Kedua, di bidang Dakwah--aspek Dakwah sebagai komponen kedua dalam untaian kalimat khittah Tarbiyah Islamiyah, kini tidak lagi menampak reaksi apa-apa terhadap proses pencerahan masyarakat Tarbiyah Islamiyah. Karena pada dasarnya dakwah hari ini pada tradisi Tarbiyah Islamiyah telah mengalami proses Turning Point yang mengarah pada bentuk kemunduran di bidang dakwah. Aktualnya Hampir disetiap MTI, dan basis-basis massa masyarakat Tarbiyah Islamiyah tradisi dakwah tidak lagi menjadi pilihan dalam proses pencerahan diri, masyarakat dan agama. Hal ini rilnya disebabkan karena tidak adanya program yang mengarah secara intens ke bidang dakwah dalam mengopersionalkan organisasi Tarbiyah Islamiyah. Ketiga, Dekrementasi di Bidang Sosial--aspek Sosial sesuai dengan khittah merupakan muara dari implementasi aspek pendidikan dan dakwah. Dimana Respon yang baik terhadap kondisi sosial bagi Tarbiyah Islamiyah adalah sebuah pencitraan dari pendidikan dan dakwah yang kuat. Akan tetapi hari ini Tarbiyah Islamiyah telah kehilangan kepekaan terhadap kehidupan sosial, hal ini terbukti dengan lemahnya organisasi Tarbiyah Islamiyah dalam ekonomi dan politik.

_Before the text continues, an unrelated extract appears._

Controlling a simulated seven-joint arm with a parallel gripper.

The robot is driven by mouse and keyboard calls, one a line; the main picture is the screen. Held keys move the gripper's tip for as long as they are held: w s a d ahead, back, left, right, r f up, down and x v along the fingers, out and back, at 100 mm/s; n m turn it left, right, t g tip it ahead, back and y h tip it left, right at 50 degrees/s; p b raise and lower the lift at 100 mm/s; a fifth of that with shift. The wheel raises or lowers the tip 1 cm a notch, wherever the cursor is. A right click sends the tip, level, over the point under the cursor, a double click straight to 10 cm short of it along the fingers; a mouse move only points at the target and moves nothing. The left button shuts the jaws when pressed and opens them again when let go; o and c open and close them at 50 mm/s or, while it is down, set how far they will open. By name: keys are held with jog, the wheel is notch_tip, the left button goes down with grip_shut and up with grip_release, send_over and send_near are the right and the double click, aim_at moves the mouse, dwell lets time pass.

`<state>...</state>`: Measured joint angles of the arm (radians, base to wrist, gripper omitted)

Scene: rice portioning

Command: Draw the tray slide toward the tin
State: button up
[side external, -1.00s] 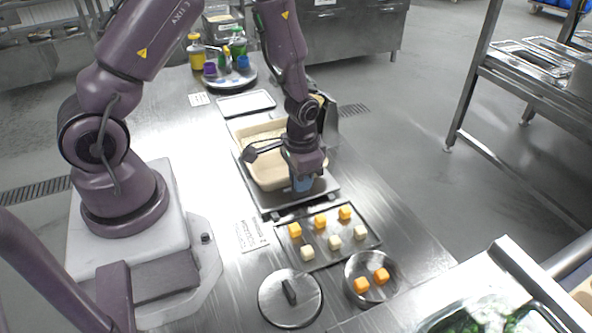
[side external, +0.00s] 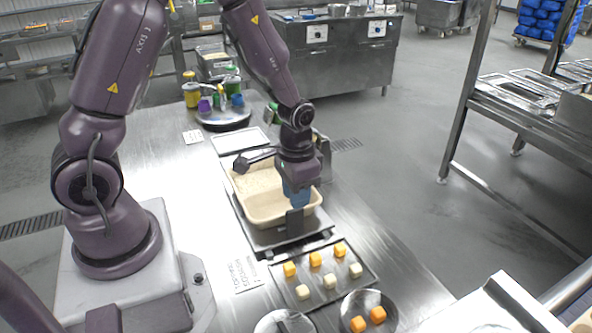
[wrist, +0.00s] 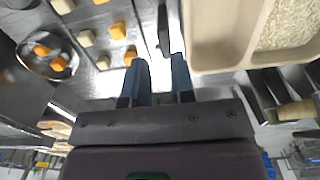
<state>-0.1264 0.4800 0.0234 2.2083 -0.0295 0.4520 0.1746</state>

Dalam ekonomi Tarbiyah Islamiyah tidak mempunyai sel-sel ekonomi yang kuat, karena memang tidak adanya badan secara struktural dalam organisasi Tarbiyah Islamiyah yang mengarah pada pemberdayaan ekonomi dalam kontek kehidupan ekonomi mikro dan makro. Disamping itu secara politik Tarbiyah Islamiyah dalam prakteknya diseret kedalam persepsi bahwa Tarbiyah Islamiyah itu adalah anak tiri dari partai Golkar. Persepsi ini pada dasarnya adalah stimulator yang mengakibatkan orang-orang Tarbiyah Islamiyah tidak lagi dipandang sebagai element yang disegani dalam bidang politik--efek negative dari kondisi ini bagi Tarbiyah Islamiyah ialah tidak adanya Political Power yang dimiliki oleh Tarbiyah Islamiyah, sehingga Tarbiyah Islamiyah dengan sendirinya tidak lagi mempunyai Bargaining Position dalam bidang politik.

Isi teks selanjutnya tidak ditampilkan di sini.